И здесь на сцену выходит патриотизм.
Чтобы обеспечивалось благополучие для всех, общество должно быть основано на глубоком чувстве общей идентичности. Вопрос здесь вовсе не в том, действительно ли это так: отрицать возможность социального согласия так же глупо, как отрицать глобальное потепление. Эта истина подтверждается успехами Дании, Норвегии, Исландии и Финляндии, самых счастливых стран в мире, и Бутана — самой счастливой азиатской страны. Но, к сожалению, все эти пять стран добиваются социального согласия с помощью стратегии, которая не подходит для большинства других стран. Они построили общую идентичность на основе своей самобытной общей культуры. Я сомневаюсь, что фактическое содержание такой культуры так уж важно: хюгге[79]

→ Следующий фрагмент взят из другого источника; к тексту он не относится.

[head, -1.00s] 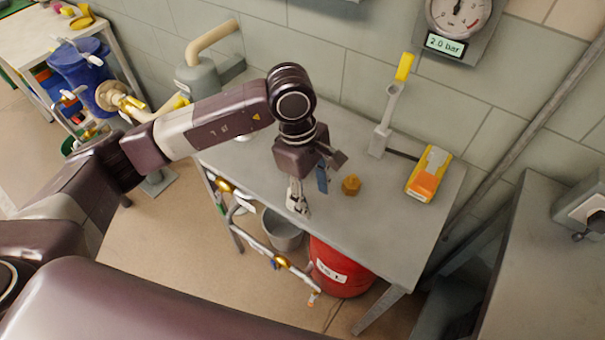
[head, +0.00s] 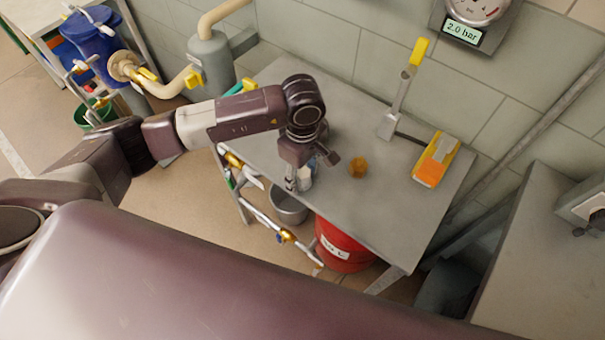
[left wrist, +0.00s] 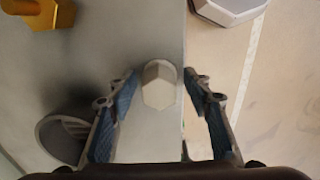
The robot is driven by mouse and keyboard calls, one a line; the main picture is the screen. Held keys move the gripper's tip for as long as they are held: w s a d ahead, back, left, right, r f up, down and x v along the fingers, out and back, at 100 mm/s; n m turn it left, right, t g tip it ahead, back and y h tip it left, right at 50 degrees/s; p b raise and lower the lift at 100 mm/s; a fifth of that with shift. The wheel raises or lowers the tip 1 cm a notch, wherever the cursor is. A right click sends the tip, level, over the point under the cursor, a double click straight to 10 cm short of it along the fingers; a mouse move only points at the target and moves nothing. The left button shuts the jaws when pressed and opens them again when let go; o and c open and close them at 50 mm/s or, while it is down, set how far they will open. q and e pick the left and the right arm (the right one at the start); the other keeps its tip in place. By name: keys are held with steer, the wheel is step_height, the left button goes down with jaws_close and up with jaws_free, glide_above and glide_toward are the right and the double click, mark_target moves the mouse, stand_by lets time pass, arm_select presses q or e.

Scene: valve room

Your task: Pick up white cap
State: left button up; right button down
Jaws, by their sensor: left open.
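The white cap (left wrist: 158,86), hexagonal and pale, shows in the left wrist view near the edge of the grey table, in the gap between my left fingertips. My left gripper (left wrist: 161,98) is open, with one blue-padded finger on each side of the cap, and I see no finger touching it. In the head view my left gripper (head: 299,184) points down over the table's front edge. There the cap cannot be told apart from the gripper. My right gripper is not in view.
A yellow-orange device (head: 435,160) and a yellow-handled lever (head: 400,95) stand farther back. A grey bucket (head: 288,207) and red container (head: 340,245) are below.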

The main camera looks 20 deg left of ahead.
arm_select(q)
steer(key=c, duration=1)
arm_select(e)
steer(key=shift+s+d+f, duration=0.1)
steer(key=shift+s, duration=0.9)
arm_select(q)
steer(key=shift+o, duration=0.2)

и буддийские монастыри имеют мало общего между собой. Но большинство стран либо всегда отличались слишком большим культурным разнообразием, чтобы этот путь был для них реальным, либо стали такими в наше время. И все же нам лучше не сокрушаться по поводу этой особенности нашего общества, а выработать реалистичную стратегию восстановления общей идентичности, совместимой с условиями современности.Старые методы, которые позволяли успешно строить общую идентичность в масштабах целой страны, уже не работают. В доисторической Британии общая идентичность могла строиться на основе колоссального общего предприятия: возведения Стоунхенджа — «объединяющего дела, воплощавшего мечту о единой культуре острова»[80]

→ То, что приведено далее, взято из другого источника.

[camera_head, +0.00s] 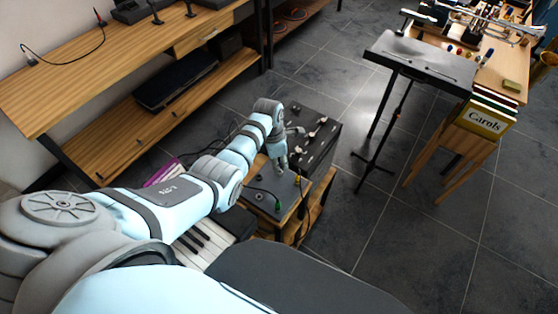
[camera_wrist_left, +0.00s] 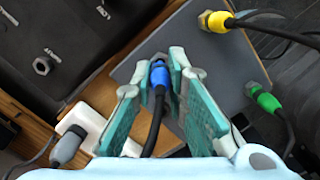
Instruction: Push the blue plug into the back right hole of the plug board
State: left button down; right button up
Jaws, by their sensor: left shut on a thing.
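The plug board (camera_head: 264,182) is a grey plate on a low wooden stand in the head view. In the left wrist view the grey board (camera_wrist_left: 205,55) lies under my left gripper. My left gripper (camera_head: 281,168) is over the board's far part and is shut on the blue plug (camera_wrist_left: 158,80). The plug sits between the teal finger pads with its black cable trailing towards the camera. Its tip points at the board; whether it is in a hole cannot be told. A yellow plug (camera_wrist_left: 216,21) and a green plug (camera_wrist_left: 266,101) stand on the board. My right gripper is not in view.
A black case (camera_head: 318,135) with metal jacks stands right behind the board. A grey plug (camera_wrist_left: 68,146) sits in a white block beside the board. A keyboard (camera_head: 205,240) lies in front.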

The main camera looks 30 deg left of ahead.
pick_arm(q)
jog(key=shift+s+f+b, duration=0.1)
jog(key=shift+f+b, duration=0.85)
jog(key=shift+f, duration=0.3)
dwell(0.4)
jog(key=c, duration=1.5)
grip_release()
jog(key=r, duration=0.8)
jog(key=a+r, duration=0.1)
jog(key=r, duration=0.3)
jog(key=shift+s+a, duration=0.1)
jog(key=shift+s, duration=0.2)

. В Англии XIV века ее укрепляла война с Францией, слившая в почти немыслимую амальгаму норманнов, англосаксов, чьих вождей истребляли норманны, викингов, истреблявших англосаксов, и бриттов, чья культура была уничтожена при захвате острова англосаксами. В разных странах Европы XIX века она опиралась на миф об этнической чистоте. В середине XX века она укреплялась войной и поддерживалась культурными особенностями: у американцев был бейсбол, у британцев — чай, у немцев — сосиски с пивом. Но по мере того, как в наших странах торжествует мультикультурность, даже бейсбол, чай и сосиски с пивом становятся малозначимыми различиями: на этом вряд ли можно выстроить какую-то эффективную стратегию.